28. On Gate Keeping
1. The following precautions, too, should be taken in a city which is afraid of attack.
All gates should be kept shut except one, which should be in the part of the city most difficult to access, and so situated that anyone approaching it will be visible a long way off. 2. Even here only the wicket gate should remain open, so that men have to pass in or out one by one: in this way anyone seeking to desert or a spy seeking to gain entrance will have little chance of escaping detection – that is if the sentry at the gate has his wits about him. 3. To open the whole gate for beasts of burden, carts, and merchandise is dangerous. If it is necessary to bring in without delay corn, oil, wine or similar articles in carts or with a number of carriers, they must be taken in at the nearest gate ‹under the escort of a troop sent out to meet them›: this will be the quickest and easiest way. 4. As a rule, gates should not be opened incautiously early in the day, but only later on, and no-one should be allowed to leave the city until the immediate neighbourhood has been thoroughly explored. Again, boats must not come to anchor in front of the gates, but lie further off, since even in the daytime the opening of both gates has been the occasion for many successful attempts, aided by stratagems or pretexts which I will now illustrate; for many similar ruses have been employed for this same object.
5. Python of Clazomenae, who had accomplices in the city, waited carefully for the quietest time of day, at which he had arranged for carts to bring in a load of wine-casks [pithoi], and then seized Clazomenae while the carts were standing in the gateway this enabled a force of mercenaries, waiting in concealment close at hand, to make their way in and capture the city, some pf the citizens not knowing what was going on, and some being too late to prevent it, while others were accomplices in the plot.
6. Again, Iphiades of Abydos was trying to take Parion on the Hellespont. Besides making secret preparations for scaling the wall by night, he filed carts with faggots and brambles, and sent them up to the wall after the gates had been shut, as if they belonged to the town.
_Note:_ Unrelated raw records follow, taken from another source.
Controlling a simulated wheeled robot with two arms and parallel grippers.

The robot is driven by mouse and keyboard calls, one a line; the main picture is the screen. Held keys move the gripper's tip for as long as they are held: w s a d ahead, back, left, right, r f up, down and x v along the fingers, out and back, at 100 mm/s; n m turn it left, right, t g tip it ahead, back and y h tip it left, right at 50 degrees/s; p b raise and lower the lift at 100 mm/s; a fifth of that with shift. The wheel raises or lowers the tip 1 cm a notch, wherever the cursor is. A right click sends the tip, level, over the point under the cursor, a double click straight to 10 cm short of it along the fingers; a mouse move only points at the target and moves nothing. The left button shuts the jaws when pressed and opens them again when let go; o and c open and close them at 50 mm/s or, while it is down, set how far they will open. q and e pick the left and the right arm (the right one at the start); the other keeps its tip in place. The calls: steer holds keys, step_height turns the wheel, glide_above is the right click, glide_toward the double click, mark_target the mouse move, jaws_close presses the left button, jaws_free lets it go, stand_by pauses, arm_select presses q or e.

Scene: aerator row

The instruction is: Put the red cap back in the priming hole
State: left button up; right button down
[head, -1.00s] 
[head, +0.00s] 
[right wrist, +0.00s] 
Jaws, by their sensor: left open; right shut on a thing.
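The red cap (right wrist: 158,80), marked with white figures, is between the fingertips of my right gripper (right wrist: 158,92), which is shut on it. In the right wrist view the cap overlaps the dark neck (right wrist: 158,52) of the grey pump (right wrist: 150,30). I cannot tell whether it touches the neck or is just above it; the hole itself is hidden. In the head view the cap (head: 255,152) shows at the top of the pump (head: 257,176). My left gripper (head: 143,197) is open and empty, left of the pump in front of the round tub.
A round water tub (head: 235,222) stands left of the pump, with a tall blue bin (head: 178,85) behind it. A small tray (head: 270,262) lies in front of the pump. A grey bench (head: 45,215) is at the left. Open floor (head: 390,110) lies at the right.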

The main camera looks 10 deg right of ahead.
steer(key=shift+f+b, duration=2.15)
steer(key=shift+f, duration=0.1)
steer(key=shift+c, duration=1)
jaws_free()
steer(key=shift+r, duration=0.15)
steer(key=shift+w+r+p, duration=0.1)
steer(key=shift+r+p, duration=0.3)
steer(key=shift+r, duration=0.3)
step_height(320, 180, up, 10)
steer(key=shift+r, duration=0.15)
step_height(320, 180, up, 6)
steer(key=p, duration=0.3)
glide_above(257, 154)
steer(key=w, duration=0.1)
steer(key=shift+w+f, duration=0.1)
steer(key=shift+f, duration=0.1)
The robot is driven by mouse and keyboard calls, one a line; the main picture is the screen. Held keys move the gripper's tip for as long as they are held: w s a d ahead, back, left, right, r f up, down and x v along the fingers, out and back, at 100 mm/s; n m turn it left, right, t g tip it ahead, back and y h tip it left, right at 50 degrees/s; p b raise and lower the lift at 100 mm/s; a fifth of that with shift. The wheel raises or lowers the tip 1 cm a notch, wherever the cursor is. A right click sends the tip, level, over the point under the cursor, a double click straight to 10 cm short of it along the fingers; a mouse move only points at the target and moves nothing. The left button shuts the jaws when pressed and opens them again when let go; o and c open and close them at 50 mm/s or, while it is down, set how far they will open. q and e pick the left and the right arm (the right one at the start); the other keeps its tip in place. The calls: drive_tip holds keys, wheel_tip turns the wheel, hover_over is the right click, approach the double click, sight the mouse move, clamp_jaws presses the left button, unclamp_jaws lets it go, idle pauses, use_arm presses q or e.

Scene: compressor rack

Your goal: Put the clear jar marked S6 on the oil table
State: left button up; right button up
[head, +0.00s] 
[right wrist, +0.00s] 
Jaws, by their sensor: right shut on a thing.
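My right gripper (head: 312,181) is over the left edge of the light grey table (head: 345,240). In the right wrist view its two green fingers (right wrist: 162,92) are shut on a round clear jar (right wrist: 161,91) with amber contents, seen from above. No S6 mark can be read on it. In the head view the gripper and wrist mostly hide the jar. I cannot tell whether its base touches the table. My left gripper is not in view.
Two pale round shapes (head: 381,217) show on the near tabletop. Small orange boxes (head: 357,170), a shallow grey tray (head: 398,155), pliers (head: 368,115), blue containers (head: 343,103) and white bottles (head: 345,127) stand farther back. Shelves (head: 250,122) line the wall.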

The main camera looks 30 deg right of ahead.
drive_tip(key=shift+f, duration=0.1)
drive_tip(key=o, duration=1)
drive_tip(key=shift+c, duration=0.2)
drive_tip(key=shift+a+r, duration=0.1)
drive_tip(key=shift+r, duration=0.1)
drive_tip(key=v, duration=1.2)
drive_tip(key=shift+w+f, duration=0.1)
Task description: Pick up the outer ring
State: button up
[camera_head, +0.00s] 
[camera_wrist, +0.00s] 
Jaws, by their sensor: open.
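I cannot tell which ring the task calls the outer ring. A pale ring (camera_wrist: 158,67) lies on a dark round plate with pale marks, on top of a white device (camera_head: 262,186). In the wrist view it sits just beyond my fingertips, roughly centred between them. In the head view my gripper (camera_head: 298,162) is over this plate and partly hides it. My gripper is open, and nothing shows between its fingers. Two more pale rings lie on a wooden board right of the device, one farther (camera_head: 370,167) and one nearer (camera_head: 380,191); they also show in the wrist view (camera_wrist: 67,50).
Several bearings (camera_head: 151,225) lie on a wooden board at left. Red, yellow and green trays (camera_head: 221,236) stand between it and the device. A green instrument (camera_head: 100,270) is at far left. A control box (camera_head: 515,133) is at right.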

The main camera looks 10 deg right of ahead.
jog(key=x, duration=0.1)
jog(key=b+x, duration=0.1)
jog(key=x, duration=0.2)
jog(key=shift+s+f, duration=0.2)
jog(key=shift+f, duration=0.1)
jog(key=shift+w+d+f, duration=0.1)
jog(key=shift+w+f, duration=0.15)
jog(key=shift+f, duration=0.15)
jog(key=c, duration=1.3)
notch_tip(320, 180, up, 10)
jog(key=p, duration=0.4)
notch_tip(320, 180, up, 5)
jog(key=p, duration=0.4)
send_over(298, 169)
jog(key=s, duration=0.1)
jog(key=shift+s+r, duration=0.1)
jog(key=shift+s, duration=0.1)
They actually came right up to the gates and bivouacked there, pretending to be afraid of the enemy. 7. The arrangement was there, pretending that the carts were to be set alight at a certain time so that the gates might catch fire; then, while the citizens were all intent on putting out the fire, Iphiades himself was to enter at another point.
I have thought it best to collect these precepts to show the several precautions which should be taken at the various times, that no-one may be too ready to accept anything without due examination.